→ **Task requirements**
Copy these lines exactly and nothing else: from the line holding "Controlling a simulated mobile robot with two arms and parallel" to the line holding "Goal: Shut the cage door", both lines included.

→ **Data supplied**
============

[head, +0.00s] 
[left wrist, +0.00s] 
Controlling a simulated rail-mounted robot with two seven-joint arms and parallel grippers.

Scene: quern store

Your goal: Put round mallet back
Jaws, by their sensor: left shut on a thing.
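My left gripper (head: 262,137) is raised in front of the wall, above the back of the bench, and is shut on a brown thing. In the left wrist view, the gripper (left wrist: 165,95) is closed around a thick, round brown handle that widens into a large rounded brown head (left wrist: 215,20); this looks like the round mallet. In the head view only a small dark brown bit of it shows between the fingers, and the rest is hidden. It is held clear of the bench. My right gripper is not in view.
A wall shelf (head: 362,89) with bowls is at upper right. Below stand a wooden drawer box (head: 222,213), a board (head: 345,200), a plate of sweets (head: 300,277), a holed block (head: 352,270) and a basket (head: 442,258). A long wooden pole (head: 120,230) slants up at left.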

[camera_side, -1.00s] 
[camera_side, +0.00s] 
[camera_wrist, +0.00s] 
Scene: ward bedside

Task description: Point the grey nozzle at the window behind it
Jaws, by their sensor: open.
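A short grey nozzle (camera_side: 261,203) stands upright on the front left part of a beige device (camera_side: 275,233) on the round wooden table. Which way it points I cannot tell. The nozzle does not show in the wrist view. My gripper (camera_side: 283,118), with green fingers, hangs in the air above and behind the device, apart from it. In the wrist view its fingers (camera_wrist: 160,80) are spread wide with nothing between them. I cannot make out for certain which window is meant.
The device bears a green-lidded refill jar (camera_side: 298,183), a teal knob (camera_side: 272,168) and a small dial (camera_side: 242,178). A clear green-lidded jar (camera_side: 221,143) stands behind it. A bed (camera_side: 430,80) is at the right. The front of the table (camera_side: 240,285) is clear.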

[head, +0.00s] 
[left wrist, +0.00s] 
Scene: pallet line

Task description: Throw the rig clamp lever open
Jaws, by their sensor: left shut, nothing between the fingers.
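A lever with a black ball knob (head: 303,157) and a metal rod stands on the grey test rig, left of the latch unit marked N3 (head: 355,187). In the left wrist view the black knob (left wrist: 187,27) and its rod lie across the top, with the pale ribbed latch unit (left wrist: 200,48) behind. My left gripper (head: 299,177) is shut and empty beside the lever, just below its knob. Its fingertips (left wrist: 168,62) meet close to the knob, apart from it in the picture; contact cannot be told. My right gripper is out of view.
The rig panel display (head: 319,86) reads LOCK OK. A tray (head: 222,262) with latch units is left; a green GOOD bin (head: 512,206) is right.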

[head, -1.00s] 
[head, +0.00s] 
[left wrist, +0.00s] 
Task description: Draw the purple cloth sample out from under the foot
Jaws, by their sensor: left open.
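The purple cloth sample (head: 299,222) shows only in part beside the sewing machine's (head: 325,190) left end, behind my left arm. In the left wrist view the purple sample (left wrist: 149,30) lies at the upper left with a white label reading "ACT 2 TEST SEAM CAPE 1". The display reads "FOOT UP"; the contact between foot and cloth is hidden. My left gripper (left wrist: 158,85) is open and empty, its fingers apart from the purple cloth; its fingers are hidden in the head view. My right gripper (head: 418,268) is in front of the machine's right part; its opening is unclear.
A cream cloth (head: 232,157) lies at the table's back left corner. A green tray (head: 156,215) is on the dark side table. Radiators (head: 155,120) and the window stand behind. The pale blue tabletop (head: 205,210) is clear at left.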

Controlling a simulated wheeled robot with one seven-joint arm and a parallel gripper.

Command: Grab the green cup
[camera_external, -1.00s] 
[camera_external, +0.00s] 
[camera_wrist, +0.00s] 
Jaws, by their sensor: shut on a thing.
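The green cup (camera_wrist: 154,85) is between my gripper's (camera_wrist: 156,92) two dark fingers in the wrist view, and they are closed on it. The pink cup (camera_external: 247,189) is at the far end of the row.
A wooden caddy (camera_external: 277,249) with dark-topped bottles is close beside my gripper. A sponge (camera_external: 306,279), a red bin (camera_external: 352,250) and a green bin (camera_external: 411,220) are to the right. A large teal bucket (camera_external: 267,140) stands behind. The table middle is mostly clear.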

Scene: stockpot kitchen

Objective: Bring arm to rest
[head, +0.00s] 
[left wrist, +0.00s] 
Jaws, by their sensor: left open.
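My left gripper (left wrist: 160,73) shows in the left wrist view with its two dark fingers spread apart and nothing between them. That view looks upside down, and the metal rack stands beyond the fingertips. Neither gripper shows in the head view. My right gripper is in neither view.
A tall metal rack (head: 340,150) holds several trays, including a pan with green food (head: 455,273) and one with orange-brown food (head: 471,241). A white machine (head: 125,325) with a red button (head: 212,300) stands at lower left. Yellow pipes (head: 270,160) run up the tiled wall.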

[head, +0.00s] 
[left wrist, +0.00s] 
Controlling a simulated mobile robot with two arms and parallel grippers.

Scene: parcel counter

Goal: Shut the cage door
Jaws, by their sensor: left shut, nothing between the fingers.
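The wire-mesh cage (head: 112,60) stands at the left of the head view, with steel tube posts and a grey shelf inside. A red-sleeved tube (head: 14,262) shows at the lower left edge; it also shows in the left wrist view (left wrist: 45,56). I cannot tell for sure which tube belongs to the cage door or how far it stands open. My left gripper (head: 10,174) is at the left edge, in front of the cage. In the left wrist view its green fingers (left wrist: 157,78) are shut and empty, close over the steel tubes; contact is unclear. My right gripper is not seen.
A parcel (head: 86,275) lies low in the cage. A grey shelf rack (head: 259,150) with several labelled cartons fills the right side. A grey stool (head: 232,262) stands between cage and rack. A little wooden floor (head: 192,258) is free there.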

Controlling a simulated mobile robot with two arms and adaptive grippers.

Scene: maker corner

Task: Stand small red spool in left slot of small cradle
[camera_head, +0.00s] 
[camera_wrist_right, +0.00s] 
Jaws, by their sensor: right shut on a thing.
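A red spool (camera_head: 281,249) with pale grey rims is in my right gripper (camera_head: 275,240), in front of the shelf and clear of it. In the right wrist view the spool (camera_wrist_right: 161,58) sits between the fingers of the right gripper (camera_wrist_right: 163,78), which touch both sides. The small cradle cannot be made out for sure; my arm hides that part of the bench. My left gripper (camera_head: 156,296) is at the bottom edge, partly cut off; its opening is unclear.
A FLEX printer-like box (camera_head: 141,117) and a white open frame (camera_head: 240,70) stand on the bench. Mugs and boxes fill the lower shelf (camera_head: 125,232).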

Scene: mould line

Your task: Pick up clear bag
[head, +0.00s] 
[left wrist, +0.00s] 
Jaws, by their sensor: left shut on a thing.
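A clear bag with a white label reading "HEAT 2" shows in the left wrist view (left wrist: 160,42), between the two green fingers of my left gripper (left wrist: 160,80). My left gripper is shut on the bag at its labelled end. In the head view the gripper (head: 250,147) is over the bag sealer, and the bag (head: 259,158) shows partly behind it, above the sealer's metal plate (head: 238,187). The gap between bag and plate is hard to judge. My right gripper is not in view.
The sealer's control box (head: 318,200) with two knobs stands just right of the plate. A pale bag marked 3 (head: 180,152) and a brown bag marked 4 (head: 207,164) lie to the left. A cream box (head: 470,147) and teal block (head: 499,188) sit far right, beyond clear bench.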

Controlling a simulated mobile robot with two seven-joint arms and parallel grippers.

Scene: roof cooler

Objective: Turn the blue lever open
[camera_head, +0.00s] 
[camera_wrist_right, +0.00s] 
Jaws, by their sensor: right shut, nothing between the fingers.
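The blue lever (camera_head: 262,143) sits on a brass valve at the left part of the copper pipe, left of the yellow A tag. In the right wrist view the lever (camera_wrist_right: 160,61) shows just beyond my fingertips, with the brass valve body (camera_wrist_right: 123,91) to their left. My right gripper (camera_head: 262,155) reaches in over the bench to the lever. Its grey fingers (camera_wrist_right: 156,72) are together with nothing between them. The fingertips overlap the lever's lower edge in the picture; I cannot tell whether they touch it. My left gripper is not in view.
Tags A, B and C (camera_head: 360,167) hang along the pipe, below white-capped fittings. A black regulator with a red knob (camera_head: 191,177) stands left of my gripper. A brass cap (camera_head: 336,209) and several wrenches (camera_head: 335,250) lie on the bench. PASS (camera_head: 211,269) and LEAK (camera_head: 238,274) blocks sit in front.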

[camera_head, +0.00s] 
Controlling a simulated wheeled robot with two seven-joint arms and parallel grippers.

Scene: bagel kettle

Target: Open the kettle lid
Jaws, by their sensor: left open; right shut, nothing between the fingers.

============

→ **Answer to the problem**
Controlling a simulated mobile robot with two arms and parallel grippers.

Scene: parcel counter

Goal: Shut the cage door

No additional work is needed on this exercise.